Critics fire back as the Clemson Tigers head coach Dabo Swinney blames rival budgets for recent struggles, despite leading an elite roster that produced nine NFL Draft picks last season.
Clemson head coach Dabo Swinney is facing criticism for the comments he made about Notre Dame and NIL spending.
Swinney suggested the Tigers don't have the same resources as other schools to spend on recruiting and the transfer portal. He named Notre Dame as one of the programs who seems to print dollars.
"Notre Dame has their own TV station," Swinney told host Greg McElroy on "Always College Football" this week. "They make their own rules. They print their own money. They got like their own money machine in the backyard or something. The more things change, the more they stay the same. Now it is just different.
"We do not have the same NIL budget as some places have. We do not have some of the same built-in resources from an alumni base and all of that type of stuff. We don't. But guess what? We never have. But you know what we do have? We have enough. We got enough.

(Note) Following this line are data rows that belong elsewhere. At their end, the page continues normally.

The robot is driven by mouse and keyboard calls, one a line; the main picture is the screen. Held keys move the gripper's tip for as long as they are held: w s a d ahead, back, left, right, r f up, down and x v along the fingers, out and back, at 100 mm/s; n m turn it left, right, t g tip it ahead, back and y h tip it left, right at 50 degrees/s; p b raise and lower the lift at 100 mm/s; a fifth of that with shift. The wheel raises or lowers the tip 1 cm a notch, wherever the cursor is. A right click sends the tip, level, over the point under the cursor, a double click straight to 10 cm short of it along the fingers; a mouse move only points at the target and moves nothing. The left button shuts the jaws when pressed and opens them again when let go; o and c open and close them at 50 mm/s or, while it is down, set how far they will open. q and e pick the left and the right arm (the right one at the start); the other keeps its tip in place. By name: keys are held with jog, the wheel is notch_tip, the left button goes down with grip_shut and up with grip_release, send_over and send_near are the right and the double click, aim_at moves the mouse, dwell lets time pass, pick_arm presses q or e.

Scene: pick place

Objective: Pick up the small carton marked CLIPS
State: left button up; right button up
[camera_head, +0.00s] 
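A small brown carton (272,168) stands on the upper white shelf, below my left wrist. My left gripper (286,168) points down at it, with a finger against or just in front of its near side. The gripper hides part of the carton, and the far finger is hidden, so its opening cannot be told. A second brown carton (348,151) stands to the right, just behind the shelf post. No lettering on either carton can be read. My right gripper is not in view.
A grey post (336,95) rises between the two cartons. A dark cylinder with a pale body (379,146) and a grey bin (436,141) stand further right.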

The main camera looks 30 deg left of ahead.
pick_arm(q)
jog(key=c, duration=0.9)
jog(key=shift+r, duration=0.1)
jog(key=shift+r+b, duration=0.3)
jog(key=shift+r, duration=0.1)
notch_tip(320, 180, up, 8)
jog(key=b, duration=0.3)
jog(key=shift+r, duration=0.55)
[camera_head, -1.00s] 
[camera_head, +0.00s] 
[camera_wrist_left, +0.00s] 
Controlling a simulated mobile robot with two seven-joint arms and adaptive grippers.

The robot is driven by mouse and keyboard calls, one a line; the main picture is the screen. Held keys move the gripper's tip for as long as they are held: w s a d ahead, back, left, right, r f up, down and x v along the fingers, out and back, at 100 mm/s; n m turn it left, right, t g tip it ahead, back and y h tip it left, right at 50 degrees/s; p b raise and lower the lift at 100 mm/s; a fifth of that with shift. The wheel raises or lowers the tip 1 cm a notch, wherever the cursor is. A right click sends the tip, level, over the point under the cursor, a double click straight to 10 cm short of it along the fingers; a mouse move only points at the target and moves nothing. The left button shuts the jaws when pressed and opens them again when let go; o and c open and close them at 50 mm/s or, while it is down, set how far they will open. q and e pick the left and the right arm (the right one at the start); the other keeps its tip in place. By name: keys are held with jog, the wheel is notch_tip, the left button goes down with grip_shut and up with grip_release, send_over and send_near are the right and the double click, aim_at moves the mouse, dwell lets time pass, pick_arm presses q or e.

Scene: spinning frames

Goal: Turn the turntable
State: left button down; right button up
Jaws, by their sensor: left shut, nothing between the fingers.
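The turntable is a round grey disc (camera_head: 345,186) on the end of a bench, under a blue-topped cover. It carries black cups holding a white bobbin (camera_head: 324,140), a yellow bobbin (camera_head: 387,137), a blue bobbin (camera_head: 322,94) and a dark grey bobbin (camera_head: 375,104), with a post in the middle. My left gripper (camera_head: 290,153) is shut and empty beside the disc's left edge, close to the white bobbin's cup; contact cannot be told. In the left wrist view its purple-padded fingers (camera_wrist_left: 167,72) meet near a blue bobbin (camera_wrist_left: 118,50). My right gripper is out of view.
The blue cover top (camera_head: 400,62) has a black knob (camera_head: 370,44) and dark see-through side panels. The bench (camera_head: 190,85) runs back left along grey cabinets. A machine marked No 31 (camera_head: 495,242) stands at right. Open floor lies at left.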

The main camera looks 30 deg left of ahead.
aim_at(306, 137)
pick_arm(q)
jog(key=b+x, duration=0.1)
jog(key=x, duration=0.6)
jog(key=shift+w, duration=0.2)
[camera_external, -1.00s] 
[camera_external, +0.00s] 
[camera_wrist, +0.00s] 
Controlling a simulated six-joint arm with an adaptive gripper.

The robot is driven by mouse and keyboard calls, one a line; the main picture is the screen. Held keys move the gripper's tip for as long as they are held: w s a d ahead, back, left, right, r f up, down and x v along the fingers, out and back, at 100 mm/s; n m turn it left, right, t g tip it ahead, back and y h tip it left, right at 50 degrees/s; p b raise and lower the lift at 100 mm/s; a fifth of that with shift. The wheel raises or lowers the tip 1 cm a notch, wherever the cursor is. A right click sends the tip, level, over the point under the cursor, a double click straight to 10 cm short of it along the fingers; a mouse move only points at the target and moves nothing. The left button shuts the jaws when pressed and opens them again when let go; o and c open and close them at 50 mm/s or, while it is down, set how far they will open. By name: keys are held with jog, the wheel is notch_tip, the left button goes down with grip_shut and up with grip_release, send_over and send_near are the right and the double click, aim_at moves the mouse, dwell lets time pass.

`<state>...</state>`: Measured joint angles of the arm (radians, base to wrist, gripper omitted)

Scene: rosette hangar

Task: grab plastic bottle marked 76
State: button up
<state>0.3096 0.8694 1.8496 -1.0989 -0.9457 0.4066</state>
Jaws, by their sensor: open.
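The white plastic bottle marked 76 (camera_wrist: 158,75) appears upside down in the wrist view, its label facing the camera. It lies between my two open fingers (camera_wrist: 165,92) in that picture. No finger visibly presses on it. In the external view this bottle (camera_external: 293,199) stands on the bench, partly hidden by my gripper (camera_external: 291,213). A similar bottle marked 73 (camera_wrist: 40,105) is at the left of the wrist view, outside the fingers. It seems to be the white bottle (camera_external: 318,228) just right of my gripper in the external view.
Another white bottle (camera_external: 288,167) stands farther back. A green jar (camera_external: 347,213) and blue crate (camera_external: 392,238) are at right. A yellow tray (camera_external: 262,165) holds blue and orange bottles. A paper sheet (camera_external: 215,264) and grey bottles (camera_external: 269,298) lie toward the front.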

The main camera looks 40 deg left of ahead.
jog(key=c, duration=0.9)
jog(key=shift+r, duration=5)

"We just have to be good with what we have. ... We have won here for so long because we have been unique in how we have done things. We just have to continue to be that."
On "The Dan Patrick Show" Wednesday, the host took issue with Swinney's comments, arguing that Swinney should have had a better record than 7-6 last season with a roster that sent nine players to the 2026 NFL Draft within the first five rounds.
“If you’re good enough to beat everybody, then what’s the complaint?” Patrick said. “Guess who had nine players drafted this year? Fourth-most nationally--most in the ACC. And they went 7-6... You used to beat these teams. Well, what changed?
"You weren’t embracing the transfer portal to begin with. We said that about NIL. Dabo didn’t want any part of that.”
Swinney is the sixth-highest paid coach in college football. Clearly, the Tigers are putting their resources somewhere.
The coaching staff failed the team in 2025, something Swinney acknowledged after he saw nine players go in the draft. But it's not Notre Dame's fault he can't adjust to the current system.